▸ Extracted records
>> BEGIN
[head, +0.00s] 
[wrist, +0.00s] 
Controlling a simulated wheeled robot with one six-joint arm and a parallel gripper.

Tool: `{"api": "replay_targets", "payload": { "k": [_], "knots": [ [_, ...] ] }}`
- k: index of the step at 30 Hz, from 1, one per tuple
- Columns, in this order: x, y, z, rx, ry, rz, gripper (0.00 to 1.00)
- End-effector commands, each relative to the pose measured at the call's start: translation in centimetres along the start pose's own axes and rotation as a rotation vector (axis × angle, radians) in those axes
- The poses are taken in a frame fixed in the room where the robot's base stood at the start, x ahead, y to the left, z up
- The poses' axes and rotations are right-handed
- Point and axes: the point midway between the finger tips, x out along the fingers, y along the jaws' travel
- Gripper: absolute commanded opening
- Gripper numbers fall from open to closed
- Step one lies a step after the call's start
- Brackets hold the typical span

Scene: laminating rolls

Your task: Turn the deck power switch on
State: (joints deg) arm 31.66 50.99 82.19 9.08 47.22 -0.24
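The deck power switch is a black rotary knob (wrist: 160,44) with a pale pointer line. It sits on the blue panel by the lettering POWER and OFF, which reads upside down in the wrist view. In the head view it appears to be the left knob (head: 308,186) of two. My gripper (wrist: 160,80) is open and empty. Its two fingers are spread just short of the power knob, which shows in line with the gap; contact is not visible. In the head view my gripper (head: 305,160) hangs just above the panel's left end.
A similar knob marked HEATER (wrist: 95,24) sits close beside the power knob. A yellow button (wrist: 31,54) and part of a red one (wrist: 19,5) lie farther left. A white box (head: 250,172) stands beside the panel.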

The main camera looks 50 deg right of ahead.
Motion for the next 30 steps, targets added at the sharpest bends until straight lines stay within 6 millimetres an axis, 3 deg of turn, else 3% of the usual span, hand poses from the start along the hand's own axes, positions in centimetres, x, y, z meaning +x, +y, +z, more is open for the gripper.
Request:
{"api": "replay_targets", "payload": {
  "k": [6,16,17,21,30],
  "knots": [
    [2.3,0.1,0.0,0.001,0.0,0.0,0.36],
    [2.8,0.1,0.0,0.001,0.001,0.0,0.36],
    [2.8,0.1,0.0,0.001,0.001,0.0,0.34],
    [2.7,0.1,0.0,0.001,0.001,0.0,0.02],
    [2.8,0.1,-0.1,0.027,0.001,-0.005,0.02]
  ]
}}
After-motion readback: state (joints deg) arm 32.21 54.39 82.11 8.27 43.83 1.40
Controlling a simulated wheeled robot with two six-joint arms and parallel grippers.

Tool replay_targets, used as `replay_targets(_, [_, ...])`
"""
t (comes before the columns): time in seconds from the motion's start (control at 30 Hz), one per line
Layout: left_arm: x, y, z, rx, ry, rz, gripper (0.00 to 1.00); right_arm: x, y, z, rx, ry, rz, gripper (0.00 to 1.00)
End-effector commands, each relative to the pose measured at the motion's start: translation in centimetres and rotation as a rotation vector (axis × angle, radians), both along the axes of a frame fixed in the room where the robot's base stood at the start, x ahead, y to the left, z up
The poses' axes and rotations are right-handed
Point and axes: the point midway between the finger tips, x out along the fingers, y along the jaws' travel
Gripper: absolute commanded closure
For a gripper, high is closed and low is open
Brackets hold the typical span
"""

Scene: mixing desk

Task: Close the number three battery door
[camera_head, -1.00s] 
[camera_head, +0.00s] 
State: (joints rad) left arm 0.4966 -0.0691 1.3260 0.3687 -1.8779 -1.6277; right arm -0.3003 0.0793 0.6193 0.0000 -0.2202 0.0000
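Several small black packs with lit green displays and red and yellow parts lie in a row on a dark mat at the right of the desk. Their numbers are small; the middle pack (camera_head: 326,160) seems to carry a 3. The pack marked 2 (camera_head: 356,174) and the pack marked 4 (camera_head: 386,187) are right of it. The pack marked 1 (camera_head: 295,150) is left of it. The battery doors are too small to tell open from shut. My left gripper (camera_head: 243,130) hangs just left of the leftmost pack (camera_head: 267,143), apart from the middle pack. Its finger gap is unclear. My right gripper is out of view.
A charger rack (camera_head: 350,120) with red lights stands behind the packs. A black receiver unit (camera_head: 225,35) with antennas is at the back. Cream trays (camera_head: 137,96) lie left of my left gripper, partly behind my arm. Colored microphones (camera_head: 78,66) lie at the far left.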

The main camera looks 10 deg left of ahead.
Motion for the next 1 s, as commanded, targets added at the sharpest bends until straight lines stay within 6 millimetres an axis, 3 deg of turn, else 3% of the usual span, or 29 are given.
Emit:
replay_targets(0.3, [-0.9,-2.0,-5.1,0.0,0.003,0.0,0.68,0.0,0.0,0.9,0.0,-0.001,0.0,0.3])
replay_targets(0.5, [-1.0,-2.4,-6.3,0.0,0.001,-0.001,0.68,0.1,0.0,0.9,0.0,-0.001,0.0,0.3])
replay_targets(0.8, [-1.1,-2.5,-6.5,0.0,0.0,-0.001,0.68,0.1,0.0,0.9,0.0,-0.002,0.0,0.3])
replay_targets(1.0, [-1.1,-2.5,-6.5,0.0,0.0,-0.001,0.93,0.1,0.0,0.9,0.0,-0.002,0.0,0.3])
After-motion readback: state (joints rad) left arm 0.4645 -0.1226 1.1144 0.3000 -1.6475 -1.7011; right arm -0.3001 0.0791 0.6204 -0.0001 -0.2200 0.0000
>> END
▸ Exercise instructions
Please restate the whole listing word for word.

▸ Answer for the task
[head, +0.00s] 
[wrist, +0.00s] 
Controlling a simulated wheeled robot with one six-joint arm and a parallel gripper.

Tool: `{"api": "replay_targets", "payload": { "k": [_], "knots": [ [_, ...] ] }}`
- k: index of the step at 30 Hz, from 1, one per tuple
- Columns, in this order: x, y, z, rx, ry, rz, gripper (0.00 to 1.00)
- End-effector commands, each relative to the pose measured at the call's start: translation in centimetres along the start pose's own axes and rotation as a rotation vector (axis × angle, radians) in those axes
- The poses are taken in a frame fixed in the room where the robot's base stood at the start, x ahead, y to the left, z up
- The poses' axes and rotations are right-handed
- Point and axes: the point midway between the finger tips, x out along the fingers, y along the jaws' travel
- Gripper: absolute commanded opening
- Gripper numbers fall from open to closed
- Step one lies a step after the call's start
- Brackets hold the typical span

Scene: laminating rolls

Your task: Turn the deck power switch on
State: (joints deg) arm 31.66 50.99 82.19 9.08 47.22 -0.24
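The deck power switch is a black rotary knob (wrist: 160,44) with a pale pointer line. It sits on the blue panel by the lettering POWER and OFF, which reads upside down in the wrist view. In the head view it appears to be the left knob (head: 308,186) of two. My gripper (wrist: 160,80) is open and empty. Its two fingers are spread just short of the power knob, which shows in line with the gap; contact is not visible. In the head view my gripper (head: 305,160) hangs just above the panel's left end.
A similar knob marked HEATER (wrist: 95,24) sits close beside the power knob. A yellow button (wrist: 31,54) and part of a red one (wrist: 19,5) lie farther left. A white box (head: 250,172) stands beside the panel.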

The main camera looks 50 deg right of ahead.
Motion for the next 30 steps, targets added at the sharpest bends until straight lines stay within 6 millimetres an axis, 3 deg of turn, else 3% of the usual span, hand poses from the start along the hand's own axes, positions in centimetres, x, y, z meaning +x, +y, +z, more is open for the gripper.
Request:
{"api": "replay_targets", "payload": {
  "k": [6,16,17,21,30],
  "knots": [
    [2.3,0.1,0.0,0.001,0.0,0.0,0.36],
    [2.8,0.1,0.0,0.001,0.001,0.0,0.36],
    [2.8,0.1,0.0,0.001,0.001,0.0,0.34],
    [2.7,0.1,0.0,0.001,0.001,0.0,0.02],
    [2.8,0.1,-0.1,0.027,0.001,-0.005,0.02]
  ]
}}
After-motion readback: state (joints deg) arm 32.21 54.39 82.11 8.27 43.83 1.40
Controlling a simulated wheeled robot with two six-joint arms and parallel grippers.

Tool replay_targets, used as `replay_targets(_, [_, ...])`
"""
t (comes before the columns): time in seconds from the motion's start (control at 30 Hz), one per line
Layout: left_arm: x, y, z, rx, ry, rz, gripper (0.00 to 1.00); right_arm: x, y, z, rx, ry, rz, gripper (0.00 to 1.00)
End-effector commands, each relative to the pose measured at the motion's start: translation in centimetres and rotation as a rotation vector (axis × angle, radians), both along the axes of a frame fixed in the room where the robot's base stood at the start, x ahead, y to the left, z up
The poses' axes and rotations are right-handed
Point and axes: the point midway between the finger tips, x out along the fingers, y along the jaws' travel
Gripper: absolute commanded closure
For a gripper, high is closed and low is open
Brackets hold the typical span
"""

Scene: mixing desk

Task: Close the number three battery door
[camera_head, -1.00s] 
[camera_head, +0.00s] 
State: (joints rad) left arm 0.4966 -0.0691 1.3260 0.3687 -1.8779 -1.6277; right arm -0.3003 0.0793 0.6193 0.0000 -0.2202 0.0000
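Several small black packs with lit green displays and red and yellow parts lie in a row on a dark mat at the right of the desk. Their numbers are small; the middle pack (camera_head: 326,160) seems to carry a 3. The pack marked 2 (camera_head: 356,174) and the pack marked 4 (camera_head: 386,187) are right of it. The pack marked 1 (camera_head: 295,150) is left of it. The battery doors are too small to tell open from shut. My left gripper (camera_head: 243,130) hangs just left of the leftmost pack (camera_head: 267,143), apart from the middle pack. Its finger gap is unclear. My right gripper is out of view.
A charger rack (camera_head: 350,120) with red lights stands behind the packs. A black receiver unit (camera_head: 225,35) with antennas is at the back. Cream trays (camera_head: 137,96) lie left of my left gripper, partly behind my arm. Colored microphones (camera_head: 78,66) lie at the far left.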

The main camera looks 10 deg left of ahead.
Motion for the next 1 s, as commanded, targets added at the sharpest bends until straight lines stay within 6 millimetres an axis, 3 deg of turn, else 3% of the usual span, or 29 are given.
Emit:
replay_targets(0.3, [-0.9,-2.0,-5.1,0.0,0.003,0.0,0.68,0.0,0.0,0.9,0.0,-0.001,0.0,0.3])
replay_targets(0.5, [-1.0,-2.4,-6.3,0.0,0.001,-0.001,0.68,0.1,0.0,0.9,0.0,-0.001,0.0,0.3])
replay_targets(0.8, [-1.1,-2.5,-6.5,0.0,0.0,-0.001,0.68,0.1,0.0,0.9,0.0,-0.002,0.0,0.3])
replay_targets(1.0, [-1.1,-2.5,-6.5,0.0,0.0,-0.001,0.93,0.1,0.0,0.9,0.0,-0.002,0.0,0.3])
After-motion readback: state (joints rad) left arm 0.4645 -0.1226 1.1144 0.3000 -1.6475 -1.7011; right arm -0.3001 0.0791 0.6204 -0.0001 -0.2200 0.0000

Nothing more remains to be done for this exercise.